Montana Rep. Shane Morigeau, CSKT Member, Introduces Bill for Tribal Inclusion in State Coal Fund Loans

Montana’s seven federally recognized Tribes may receive parity with state agencies, counties, cities, towns, school districts and other governmental entities to take out loans from the state Coal Tax Fund for infrastructure projects—thanks to House Bill House Bill 428, introduced Monday by Rep. Shane Morigeau, D-Missoula.

Morigeau, a member of the Confederated Salish and Kootenai Tribes, said: “These programs provide more tools for Tribal government to improve infrastructure and create jobs in local communities, which is good for all of Montana.”

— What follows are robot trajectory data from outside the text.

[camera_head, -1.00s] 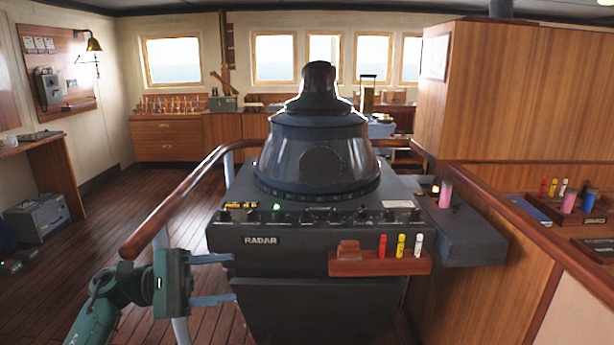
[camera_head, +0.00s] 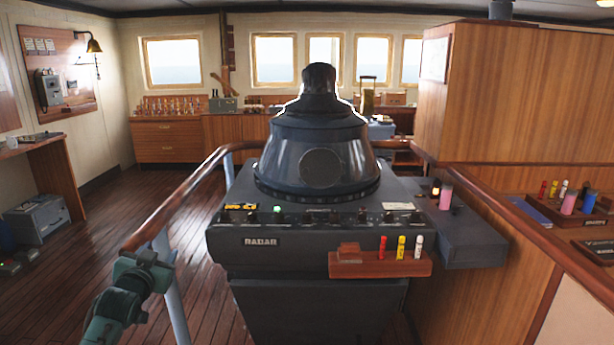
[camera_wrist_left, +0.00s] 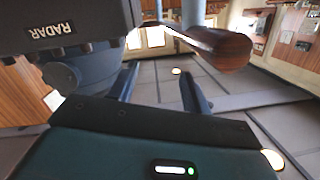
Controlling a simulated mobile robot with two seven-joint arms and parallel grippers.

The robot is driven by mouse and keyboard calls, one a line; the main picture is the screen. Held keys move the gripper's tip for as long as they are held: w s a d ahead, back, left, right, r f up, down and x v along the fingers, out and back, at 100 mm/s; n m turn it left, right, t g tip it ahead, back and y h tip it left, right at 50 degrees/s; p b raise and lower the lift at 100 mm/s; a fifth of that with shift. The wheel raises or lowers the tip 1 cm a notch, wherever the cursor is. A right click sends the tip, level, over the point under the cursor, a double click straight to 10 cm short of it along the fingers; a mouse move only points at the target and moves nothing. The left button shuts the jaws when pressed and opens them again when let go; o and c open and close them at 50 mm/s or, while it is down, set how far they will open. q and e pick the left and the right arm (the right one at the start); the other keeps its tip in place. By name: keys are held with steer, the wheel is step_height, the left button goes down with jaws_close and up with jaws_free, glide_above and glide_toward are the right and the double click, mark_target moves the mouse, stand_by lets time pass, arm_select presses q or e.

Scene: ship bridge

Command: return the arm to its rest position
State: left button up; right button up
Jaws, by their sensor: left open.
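My left gripper (camera_head: 147,270) is at the lower left of the head view, beside the wooden handrail and left of the radar console (camera_head: 300,212). Its fingers are not clearly visible there. In the left wrist view its two fingers (camera_wrist_left: 158,90) are spread apart with nothing between them, so it is open and empty. The radar console also shows upside down at the upper left of the wrist view (camera_wrist_left: 70,28). My right gripper is in neither view.
The wooden handrail (camera_head: 185,200) runs close to my left gripper; its rounded end (camera_wrist_left: 222,48) shows in the wrist view. A wooden holder (camera_head: 380,264) with red, yellow and white markers sits on the console front. Open plank floor (camera_head: 115,215) lies to the left.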

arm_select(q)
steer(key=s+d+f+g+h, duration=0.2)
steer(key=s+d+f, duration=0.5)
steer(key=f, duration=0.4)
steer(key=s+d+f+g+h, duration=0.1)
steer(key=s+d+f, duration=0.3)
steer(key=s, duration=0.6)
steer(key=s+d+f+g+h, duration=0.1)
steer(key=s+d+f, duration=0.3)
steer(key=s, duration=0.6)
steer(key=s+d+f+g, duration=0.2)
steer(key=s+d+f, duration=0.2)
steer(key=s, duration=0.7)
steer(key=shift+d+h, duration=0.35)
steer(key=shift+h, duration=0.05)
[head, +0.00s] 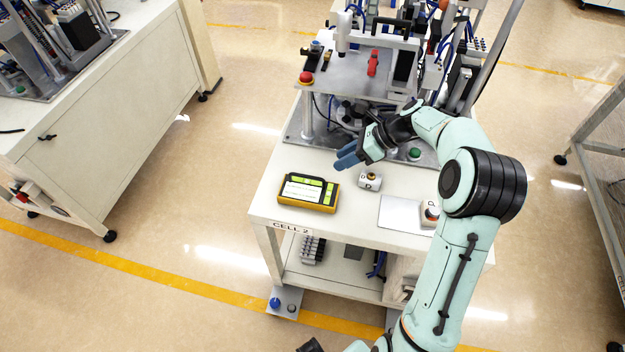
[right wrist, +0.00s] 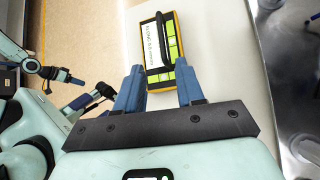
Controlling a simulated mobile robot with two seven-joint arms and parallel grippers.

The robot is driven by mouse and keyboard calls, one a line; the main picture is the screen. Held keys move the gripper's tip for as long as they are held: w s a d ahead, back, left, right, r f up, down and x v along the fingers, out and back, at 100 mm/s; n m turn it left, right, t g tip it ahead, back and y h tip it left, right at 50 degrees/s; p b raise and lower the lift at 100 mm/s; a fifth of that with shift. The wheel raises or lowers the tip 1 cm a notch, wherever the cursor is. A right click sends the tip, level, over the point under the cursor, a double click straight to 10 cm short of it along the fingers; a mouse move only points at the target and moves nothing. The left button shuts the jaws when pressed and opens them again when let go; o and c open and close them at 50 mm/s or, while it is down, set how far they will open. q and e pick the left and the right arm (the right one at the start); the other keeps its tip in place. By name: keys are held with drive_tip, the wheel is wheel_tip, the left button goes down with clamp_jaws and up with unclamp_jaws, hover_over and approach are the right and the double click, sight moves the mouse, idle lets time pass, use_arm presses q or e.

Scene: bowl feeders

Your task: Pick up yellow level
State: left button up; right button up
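The yellow level (head: 308,192) is a yellow and black block with a white label and green windows, lying on the white tabletop of the cart at its left front. In the right wrist view the level (right wrist: 173,44) lies ahead of the fingers, its near end by the gap between the tips. My right gripper (head: 347,156) is open and empty, above the table, behind and right of the level in the head view. Its blue fingers (right wrist: 160,80) stand apart in the wrist view. Blue-tipped parts, seemingly of my left arm, show at the wrist view's left edge; their opening is unclear.
A small box with a yellow button (head: 370,181) stands right of the level. A grey plate (head: 402,213) and a box with a red button (head: 432,214) lie further right. The raised feeder machine (head: 365,75) stands behind. The table's front left edge is close to the level.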

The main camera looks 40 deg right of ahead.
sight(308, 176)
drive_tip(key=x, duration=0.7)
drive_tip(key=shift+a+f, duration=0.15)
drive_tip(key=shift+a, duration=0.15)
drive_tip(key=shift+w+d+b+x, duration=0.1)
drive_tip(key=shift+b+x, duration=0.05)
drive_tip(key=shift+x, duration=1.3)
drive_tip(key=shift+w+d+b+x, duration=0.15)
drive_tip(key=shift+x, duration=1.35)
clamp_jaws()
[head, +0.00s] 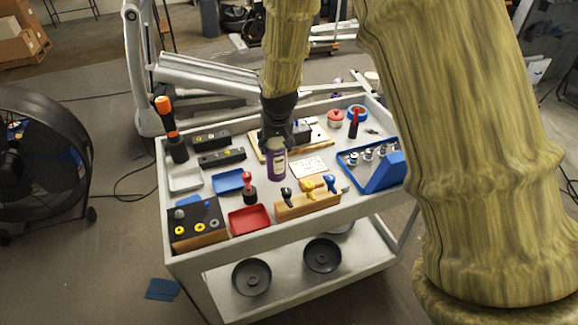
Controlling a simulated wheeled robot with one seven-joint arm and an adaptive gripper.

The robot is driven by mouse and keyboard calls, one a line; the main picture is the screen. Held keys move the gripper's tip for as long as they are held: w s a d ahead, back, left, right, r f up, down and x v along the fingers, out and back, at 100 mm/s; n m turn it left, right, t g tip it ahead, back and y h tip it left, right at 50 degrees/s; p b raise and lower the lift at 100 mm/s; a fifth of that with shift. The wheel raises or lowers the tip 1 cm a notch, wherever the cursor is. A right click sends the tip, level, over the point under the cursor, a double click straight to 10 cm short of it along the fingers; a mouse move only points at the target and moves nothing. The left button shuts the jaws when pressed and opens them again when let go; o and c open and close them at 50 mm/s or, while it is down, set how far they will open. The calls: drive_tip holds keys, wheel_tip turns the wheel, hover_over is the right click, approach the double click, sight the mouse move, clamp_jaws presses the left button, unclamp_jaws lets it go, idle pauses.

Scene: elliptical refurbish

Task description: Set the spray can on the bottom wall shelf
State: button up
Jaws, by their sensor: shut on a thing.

Montana established the Coal Tax Trust Fund in 1975, receiving 50 percent of all coal severance tax revenues. The billion-dollar fund typically receives an additional $50-60 million in tax revenues per year, according to the Department of Agricultural Economics and Economics at Montana State University (AgEconMT).

Rep. Shane Morigeau

Generally speaking, “some interest earned from the fund is withdrawn (or alternatively, funds are used to disperse loans to local governments or companies) to fund several types of beneficial activities, including renewable energy development, local infrastructure, regional water systems, and others. However, most of the interest revenue is transferred into the state’s general fund, providing overall budget relief,” states AgEconMT.

The Montana Board of Investments has slated 25 percent of the state’s Coal Tax Fund annually for infrastructure investments—often disseminated through the state’s INTERCAP program. 

In fiscal year 2018, Montana’s INTERCAP Loan Program funded $20.6 million worth of loans to non-Tribal governments with variable-rate loans for infrastructure projects. (The INTERCAP interest rate was 3.15 percent for February 2018-February 2019.) Through the program, 100 percent of financing is available with no up-front cost, equity, or matching funds required.

Carole Lankford, Confederated Salish and Kootenai Tribes council member, told the Missoulian: “Unlike most governments, Tribal governments have very limited opportunities to impose taxes or to issue tax-exempt bonds. While we are proud of our accomplishments over the years, we are confident that with additional financing opportunities, we will be able to do even more.”

State lawmakers are considering the bill debated Monday in the Montana House Appropriations Committee.